_Robot state and action records_:
==================================================

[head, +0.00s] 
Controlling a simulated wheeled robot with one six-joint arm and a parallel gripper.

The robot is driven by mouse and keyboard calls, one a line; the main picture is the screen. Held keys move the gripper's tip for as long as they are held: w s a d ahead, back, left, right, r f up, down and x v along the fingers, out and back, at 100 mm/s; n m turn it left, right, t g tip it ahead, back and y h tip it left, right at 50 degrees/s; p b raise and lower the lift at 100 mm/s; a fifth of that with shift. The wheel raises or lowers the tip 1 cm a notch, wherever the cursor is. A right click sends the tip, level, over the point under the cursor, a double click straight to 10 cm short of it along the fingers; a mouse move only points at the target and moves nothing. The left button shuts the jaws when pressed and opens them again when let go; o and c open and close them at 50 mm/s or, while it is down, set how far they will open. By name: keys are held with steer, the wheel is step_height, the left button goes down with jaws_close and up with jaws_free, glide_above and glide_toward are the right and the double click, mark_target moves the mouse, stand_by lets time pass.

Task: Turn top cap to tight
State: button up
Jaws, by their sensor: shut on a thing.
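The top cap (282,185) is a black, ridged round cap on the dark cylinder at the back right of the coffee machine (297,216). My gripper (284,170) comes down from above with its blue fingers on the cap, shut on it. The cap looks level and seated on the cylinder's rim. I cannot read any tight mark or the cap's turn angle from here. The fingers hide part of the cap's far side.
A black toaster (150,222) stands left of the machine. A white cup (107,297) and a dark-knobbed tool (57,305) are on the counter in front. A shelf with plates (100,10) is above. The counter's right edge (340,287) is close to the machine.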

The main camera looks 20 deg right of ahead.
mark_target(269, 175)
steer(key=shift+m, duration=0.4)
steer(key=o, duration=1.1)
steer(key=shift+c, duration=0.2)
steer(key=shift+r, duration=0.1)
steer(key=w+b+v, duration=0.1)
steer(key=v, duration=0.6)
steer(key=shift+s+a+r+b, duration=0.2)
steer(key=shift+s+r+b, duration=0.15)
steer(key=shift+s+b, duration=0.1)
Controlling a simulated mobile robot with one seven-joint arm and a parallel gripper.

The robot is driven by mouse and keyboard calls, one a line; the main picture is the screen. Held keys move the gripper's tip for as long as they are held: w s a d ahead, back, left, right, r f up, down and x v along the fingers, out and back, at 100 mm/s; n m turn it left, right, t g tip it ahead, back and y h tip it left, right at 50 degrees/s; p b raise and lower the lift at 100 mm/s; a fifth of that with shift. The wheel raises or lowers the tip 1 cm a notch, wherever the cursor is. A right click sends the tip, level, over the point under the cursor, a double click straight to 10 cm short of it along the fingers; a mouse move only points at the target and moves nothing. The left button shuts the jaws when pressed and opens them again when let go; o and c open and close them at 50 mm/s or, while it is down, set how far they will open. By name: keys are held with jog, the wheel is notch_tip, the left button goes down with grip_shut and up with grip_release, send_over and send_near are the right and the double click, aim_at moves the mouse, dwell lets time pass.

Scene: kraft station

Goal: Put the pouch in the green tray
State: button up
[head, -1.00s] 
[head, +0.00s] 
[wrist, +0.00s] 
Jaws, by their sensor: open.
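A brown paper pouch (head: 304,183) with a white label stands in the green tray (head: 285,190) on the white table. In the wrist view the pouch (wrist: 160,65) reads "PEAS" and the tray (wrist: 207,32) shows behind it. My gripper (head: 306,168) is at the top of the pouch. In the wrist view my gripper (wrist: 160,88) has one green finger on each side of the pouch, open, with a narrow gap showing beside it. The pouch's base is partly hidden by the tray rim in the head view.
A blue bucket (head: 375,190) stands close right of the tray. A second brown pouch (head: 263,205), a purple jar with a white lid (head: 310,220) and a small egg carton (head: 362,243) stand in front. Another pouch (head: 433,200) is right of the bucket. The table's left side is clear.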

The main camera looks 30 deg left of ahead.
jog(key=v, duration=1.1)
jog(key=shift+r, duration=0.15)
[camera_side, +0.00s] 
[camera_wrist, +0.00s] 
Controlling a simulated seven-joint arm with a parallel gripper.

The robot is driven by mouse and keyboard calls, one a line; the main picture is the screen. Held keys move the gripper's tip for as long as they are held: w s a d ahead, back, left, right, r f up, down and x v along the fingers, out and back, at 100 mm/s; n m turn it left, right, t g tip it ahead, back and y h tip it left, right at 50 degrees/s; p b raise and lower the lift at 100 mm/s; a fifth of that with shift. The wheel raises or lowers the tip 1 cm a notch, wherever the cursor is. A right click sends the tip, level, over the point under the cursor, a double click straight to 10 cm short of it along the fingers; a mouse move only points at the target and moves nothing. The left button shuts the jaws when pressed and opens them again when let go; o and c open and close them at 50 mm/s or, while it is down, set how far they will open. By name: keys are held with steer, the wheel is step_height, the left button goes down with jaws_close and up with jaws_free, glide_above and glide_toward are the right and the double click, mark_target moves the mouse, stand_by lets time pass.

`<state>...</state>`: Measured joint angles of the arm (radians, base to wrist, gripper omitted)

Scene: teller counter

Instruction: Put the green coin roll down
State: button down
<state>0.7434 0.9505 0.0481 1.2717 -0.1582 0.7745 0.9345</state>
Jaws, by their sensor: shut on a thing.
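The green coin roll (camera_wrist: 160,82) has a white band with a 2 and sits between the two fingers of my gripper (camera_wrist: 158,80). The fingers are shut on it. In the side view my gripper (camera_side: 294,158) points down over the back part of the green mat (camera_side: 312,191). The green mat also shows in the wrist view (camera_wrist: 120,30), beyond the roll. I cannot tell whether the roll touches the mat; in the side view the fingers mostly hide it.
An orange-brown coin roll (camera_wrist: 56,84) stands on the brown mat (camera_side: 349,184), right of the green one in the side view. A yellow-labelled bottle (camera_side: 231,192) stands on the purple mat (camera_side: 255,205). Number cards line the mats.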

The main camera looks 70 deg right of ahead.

==================================================

_TO DO_: Can you give every line above again, exactly as written?

_REPLY_:
[head, +0.00s] 
Controlling a simulated wheeled robot with one six-joint arm and a parallel gripper.

The robot is driven by mouse and keyboard calls, one a line; the main picture is the screen. Held keys move the gripper's tip for as long as they are held: w s a d ahead, back, left, right, r f up, down and x v along the fingers, out and back, at 100 mm/s; n m turn it left, right, t g tip it ahead, back and y h tip it left, right at 50 degrees/s; p b raise and lower the lift at 100 mm/s; a fifth of that with shift. The wheel raises or lowers the tip 1 cm a notch, wherever the cursor is. A right click sends the tip, level, over the point under the cursor, a double click straight to 10 cm short of it along the fingers; a mouse move only points at the target and moves nothing. The left button shuts the jaws when pressed and opens them again when let go; o and c open and close them at 50 mm/s or, while it is down, set how far they will open. By name: keys are held with steer, the wheel is step_height, the left button goes down with jaws_close and up with jaws_free, glide_above and glide_toward are the right and the double click, mark_target moves the mouse, stand_by lets time pass.

Task: Turn top cap to tight
State: button up
Jaws, by their sensor: shut on a thing.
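The top cap (282,185) is a black, ridged round cap on the dark cylinder at the back right of the coffee machine (297,216). My gripper (284,170) comes down from above with its blue fingers on the cap, shut on it. The cap looks level and seated on the cylinder's rim. I cannot read any tight mark or the cap's turn angle from here. The fingers hide part of the cap's far side.
A black toaster (150,222) stands left of the machine. A white cup (107,297) and a dark-knobbed tool (57,305) are on the counter in front. A shelf with plates (100,10) is above. The counter's right edge (340,287) is close to the machine.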

The main camera looks 20 deg right of ahead.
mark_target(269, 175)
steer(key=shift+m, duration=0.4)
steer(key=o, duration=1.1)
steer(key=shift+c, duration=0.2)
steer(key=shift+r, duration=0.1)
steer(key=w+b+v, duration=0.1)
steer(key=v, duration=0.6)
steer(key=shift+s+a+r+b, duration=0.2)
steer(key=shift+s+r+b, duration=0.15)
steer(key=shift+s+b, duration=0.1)
Controlling a simulated mobile robot with one seven-joint arm and a parallel gripper.

The robot is driven by mouse and keyboard calls, one a line; the main picture is the screen. Held keys move the gripper's tip for as long as they are held: w s a d ahead, back, left, right, r f up, down and x v along the fingers, out and back, at 100 mm/s; n m turn it left, right, t g tip it ahead, back and y h tip it left, right at 50 degrees/s; p b raise and lower the lift at 100 mm/s; a fifth of that with shift. The wheel raises or lowers the tip 1 cm a notch, wherever the cursor is. A right click sends the tip, level, over the point under the cursor, a double click straight to 10 cm short of it along the fingers; a mouse move only points at the target and moves nothing. The left button shuts the jaws when pressed and opens them again when let go; o and c open and close them at 50 mm/s or, while it is down, set how far they will open. By name: keys are held with jog, the wheel is notch_tip, the left button goes down with grip_shut and up with grip_release, send_over and send_near are the right and the double click, aim_at moves the mouse, dwell lets time pass.

Scene: kraft station

Goal: Put the pouch in the green tray
State: button up
[head, -1.00s] 
[head, +0.00s] 
[wrist, +0.00s] 
Jaws, by their sensor: open.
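A brown paper pouch (head: 304,183) with a white label stands in the green tray (head: 285,190) on the white table. In the wrist view the pouch (wrist: 160,65) reads "PEAS" and the tray (wrist: 207,32) shows behind it. My gripper (head: 306,168) is at the top of the pouch. In the wrist view my gripper (wrist: 160,88) has one green finger on each side of the pouch, open, with a narrow gap showing beside it. The pouch's base is partly hidden by the tray rim in the head view.
A blue bucket (head: 375,190) stands close right of the tray. A second brown pouch (head: 263,205), a purple jar with a white lid (head: 310,220) and a small egg carton (head: 362,243) stand in front. Another pouch (head: 433,200) is right of the bucket. The table's left side is clear.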

The main camera looks 30 deg left of ahead.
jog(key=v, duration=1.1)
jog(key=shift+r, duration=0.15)
[camera_side, +0.00s] 
[camera_wrist, +0.00s] 
Controlling a simulated seven-joint arm with a parallel gripper.

The robot is driven by mouse and keyboard calls, one a line; the main picture is the screen. Held keys move the gripper's tip for as long as they are held: w s a d ahead, back, left, right, r f up, down and x v along the fingers, out and back, at 100 mm/s; n m turn it left, right, t g tip it ahead, back and y h tip it left, right at 50 degrees/s; p b raise and lower the lift at 100 mm/s; a fifth of that with shift. The wheel raises or lowers the tip 1 cm a notch, wherever the cursor is. A right click sends the tip, level, over the point under the cursor, a double click straight to 10 cm short of it along the fingers; a mouse move only points at the target and moves nothing. The left button shuts the jaws when pressed and opens them again when let go; o and c open and close them at 50 mm/s or, while it is down, set how far they will open. By name: keys are held with steer, the wheel is step_height, the left button goes down with jaws_close and up with jaws_free, glide_above and glide_toward are the right and the double click, mark_target moves the mouse, stand_by lets time pass.

`<state>...</state>`: Measured joint angles of the arm (radians, base to wrist, gripper omitted)

Scene: teller counter

Instruction: Put the green coin roll down
State: button down
<state>0.7434 0.9505 0.0481 1.2717 -0.1582 0.7745 0.9345</state>
Jaws, by their sensor: shut on a thing.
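The green coin roll (camera_wrist: 160,82) has a white band with a 2 and sits between the two fingers of my gripper (camera_wrist: 158,80). The fingers are shut on it. In the side view my gripper (camera_side: 294,158) points down over the back part of the green mat (camera_side: 312,191). The green mat also shows in the wrist view (camera_wrist: 120,30), beyond the roll. I cannot tell whether the roll touches the mat; in the side view the fingers mostly hide it.
An orange-brown coin roll (camera_wrist: 56,84) stands on the brown mat (camera_side: 349,184), right of the green one in the side view. A yellow-labelled bottle (camera_side: 231,192) stands on the purple mat (camera_side: 255,205). Number cards line the mats.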

The main camera looks 70 deg right of ahead.

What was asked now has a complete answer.